- _DATA EXCERPT_
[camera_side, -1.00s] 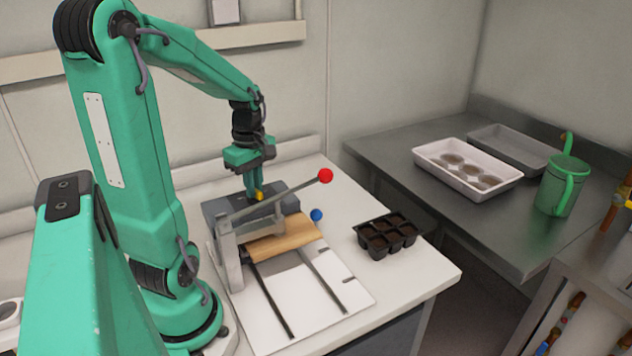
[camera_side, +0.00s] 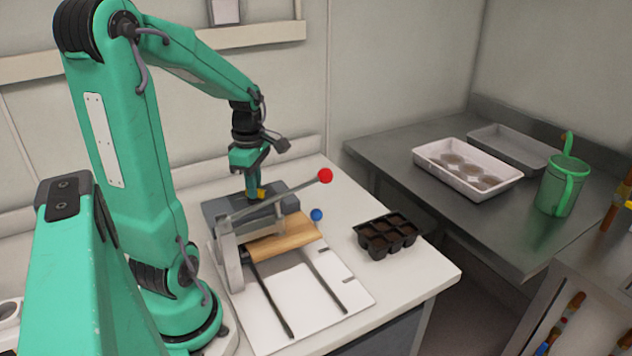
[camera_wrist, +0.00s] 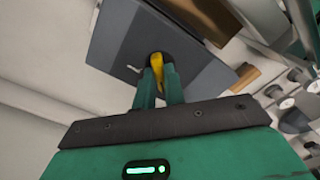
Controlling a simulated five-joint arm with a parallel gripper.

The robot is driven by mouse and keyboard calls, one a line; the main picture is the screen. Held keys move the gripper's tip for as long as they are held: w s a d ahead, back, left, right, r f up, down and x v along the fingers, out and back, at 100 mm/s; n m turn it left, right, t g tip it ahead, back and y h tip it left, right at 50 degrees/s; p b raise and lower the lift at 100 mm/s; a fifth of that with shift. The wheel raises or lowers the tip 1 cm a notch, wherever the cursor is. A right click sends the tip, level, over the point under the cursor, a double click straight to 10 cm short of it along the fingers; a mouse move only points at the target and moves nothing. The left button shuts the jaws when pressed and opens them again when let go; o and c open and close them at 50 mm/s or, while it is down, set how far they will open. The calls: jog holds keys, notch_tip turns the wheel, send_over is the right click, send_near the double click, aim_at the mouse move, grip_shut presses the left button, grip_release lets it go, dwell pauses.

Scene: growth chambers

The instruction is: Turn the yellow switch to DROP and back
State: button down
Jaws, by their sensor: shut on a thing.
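The yellow switch (camera_side: 261,192) sits on top of a dark grey box (camera_side: 221,206) at the back of the press-like device. It also shows in the wrist view (camera_wrist: 156,66), at the tips of my fingers. My gripper (camera_side: 256,191) points down from above and is shut on the switch. In the wrist view my two green fingers (camera_wrist: 158,84) close around the switch's near part. A small white mark (camera_wrist: 133,69) shows on the box left of the switch. No DROP lettering is readable in either view.
A lever with a red knob (camera_side: 325,176) slants up over the device, close to my gripper. A black cell tray (camera_side: 386,237) stands right. A white tray (camera_side: 468,170) and green watering can (camera_side: 562,186) are on the metal bench.

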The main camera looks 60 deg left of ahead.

- _TASK DESCRIPTION_
Restate exactly, please, only the lines between the start of the data and the line containing "Controlling a simulated", both ends included, skipping the pictures.

- _SOLUTION FOR THIS EXERCISE_
[camera_side, -1.00s] 
[camera_side, +0.00s] 
[camera_wrist, +0.00s] 
Controlling a simulated five-joint arm with a parallel gripper.

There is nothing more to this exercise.